** START OF Materials provided **

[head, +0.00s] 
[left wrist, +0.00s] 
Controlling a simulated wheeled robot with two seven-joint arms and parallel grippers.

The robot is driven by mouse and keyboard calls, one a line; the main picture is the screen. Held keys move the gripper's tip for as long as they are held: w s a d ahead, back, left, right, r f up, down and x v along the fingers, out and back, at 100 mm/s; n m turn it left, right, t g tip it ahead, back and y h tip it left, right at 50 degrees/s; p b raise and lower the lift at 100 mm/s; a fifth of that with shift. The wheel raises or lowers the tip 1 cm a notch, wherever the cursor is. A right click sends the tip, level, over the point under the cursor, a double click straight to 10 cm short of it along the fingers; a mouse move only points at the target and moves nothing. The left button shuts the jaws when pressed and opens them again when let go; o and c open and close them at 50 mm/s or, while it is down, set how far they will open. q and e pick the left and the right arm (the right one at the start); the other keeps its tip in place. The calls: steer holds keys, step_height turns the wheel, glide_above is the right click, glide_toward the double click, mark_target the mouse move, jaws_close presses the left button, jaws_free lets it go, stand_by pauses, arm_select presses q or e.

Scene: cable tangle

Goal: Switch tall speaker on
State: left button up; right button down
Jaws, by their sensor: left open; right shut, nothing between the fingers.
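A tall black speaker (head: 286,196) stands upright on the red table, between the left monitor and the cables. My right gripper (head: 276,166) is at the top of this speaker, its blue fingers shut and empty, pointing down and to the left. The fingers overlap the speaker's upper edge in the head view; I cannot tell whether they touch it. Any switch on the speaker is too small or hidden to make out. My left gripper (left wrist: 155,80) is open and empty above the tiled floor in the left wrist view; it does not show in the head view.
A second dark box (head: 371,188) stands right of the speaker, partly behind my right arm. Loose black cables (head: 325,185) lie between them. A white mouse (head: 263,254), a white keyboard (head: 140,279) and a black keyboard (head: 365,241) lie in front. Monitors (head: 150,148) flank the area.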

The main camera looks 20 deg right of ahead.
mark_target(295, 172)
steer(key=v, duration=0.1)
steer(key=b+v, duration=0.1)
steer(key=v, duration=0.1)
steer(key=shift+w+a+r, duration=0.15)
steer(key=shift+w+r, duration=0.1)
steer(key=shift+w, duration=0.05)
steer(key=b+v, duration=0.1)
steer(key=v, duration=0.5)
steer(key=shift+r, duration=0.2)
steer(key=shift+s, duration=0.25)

** END OF Materials provided **
** START OF Materials provided **

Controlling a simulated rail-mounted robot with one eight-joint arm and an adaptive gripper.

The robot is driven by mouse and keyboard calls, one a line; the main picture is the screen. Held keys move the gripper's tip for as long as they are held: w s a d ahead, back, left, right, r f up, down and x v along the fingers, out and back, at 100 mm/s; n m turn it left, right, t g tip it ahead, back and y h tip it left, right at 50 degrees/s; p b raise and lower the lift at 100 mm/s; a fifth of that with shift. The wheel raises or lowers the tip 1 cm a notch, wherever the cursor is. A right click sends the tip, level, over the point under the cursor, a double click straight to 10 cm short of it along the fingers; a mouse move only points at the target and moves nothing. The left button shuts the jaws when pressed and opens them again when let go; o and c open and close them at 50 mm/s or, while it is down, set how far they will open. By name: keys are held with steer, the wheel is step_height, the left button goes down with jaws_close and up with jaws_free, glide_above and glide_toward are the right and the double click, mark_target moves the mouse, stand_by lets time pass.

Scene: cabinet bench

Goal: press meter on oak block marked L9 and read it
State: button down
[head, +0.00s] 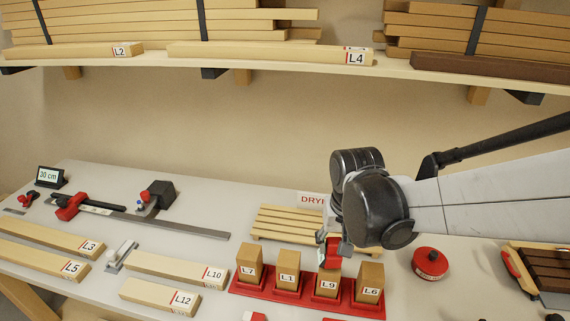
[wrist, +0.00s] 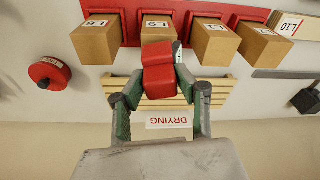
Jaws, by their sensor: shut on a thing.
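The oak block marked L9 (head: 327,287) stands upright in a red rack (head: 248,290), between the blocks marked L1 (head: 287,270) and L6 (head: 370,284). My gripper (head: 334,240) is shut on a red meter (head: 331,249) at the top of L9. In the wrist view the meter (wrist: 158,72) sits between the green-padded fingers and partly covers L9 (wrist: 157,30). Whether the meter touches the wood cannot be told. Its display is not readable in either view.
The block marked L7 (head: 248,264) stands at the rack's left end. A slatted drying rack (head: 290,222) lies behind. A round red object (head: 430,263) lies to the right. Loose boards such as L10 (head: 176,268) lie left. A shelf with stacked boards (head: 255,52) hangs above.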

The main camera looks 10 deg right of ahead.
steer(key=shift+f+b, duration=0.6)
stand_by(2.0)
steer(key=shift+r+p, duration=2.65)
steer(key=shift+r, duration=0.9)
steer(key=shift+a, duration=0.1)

** END OF Materials provided **

• Exercise prompt
Look over the listing above. Pick out and copy every line that includes "joint".

• Exercise result
Controlling a simulated wheeled robot with two seven-joint arms and parallel grippers.
Controlling a simulated rail-mounted robot with one eight-joint arm and an adaptive gripper.

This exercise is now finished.